··· Stored data

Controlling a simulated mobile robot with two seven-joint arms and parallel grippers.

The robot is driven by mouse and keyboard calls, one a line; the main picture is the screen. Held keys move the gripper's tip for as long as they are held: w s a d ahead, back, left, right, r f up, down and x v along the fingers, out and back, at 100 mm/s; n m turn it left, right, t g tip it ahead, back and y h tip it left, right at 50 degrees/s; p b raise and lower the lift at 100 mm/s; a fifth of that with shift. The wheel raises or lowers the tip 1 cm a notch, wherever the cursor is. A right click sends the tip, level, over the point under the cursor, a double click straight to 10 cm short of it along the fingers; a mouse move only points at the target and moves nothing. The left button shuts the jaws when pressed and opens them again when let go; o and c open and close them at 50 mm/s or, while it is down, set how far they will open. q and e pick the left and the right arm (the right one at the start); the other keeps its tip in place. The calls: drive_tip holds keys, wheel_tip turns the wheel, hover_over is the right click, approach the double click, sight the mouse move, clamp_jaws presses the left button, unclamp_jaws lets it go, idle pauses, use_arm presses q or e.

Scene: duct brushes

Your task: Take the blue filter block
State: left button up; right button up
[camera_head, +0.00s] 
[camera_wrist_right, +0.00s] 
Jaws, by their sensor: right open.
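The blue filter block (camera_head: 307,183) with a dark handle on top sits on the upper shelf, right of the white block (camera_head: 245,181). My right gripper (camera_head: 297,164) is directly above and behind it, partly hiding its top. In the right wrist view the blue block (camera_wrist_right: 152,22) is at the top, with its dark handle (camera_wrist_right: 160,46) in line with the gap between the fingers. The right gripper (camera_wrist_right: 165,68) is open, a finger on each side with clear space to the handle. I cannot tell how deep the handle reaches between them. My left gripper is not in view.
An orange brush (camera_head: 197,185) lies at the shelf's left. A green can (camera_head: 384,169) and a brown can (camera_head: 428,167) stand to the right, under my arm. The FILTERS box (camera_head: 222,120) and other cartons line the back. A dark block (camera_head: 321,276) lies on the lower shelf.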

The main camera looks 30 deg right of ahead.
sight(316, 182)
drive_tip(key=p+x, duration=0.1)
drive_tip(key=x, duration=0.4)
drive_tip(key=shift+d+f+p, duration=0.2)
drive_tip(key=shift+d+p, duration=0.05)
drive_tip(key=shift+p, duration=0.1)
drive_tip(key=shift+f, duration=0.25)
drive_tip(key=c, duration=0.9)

······

• **Required work**:
Look through the data above. Copy every line with the string "button" in it.

• **Solution for this exercise**:
The robot is driven by mouse and keyboard calls, one a line; the main picture is the screen. Held keys move the gripper's tip for as long as they are held: w s a d ahead, back, left, right, r f up, down and x v along the fingers, out and back, at 100 mm/s; n m turn it left, right, t g tip it ahead, back and y h tip it left, right at 50 degrees/s; p b raise and lower the lift at 100 mm/s; a fifth of that with shift. The wheel raises or lowers the tip 1 cm a notch, wherever the cursor is. A right click sends the tip, level, over the point under the cursor, a double click straight to 10 cm short of it along the fingers; a mouse move only points at the target and moves nothing. The left button shuts the jaws when pressed and opens them again when let go; o and c open and close them at 50 mm/s or, while it is down, set how far they will open. q and e pick the left and the right arm (the right one at the start); the other keeps its tip in place. The calls: drive_tip holds keys, wheel_tip turns the wheel, hover_over is the right click, approach the double click, sight the mouse move, clamp_jaws presses the left button, unclamp_jaws lets it go, idle pauses, use_arm presses q or e.
State: left button up; right button up

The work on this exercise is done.